In your copy, leave out the pictures; write out all the data exactly.
────────────────────────────────────────
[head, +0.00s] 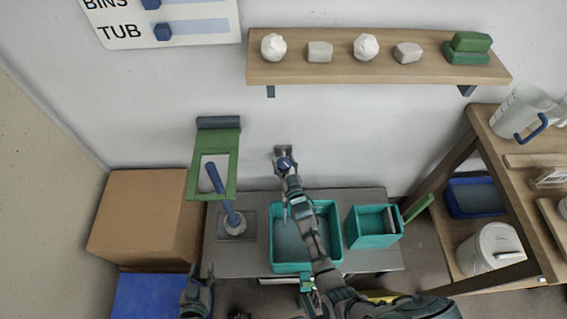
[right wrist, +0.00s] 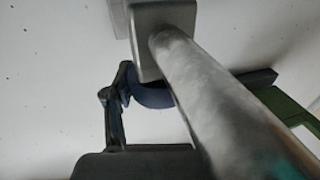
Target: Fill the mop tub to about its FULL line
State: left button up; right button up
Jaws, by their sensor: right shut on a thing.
────────────────────────────────────────
▶ EXPECTED ANSWER
[head, +0.00s] 
[right wrist, +0.00s] 
Target: Fill the mop tub to about its FULL line
State: left button up; right button up
Jaws, by their sensor: right shut on a thing.

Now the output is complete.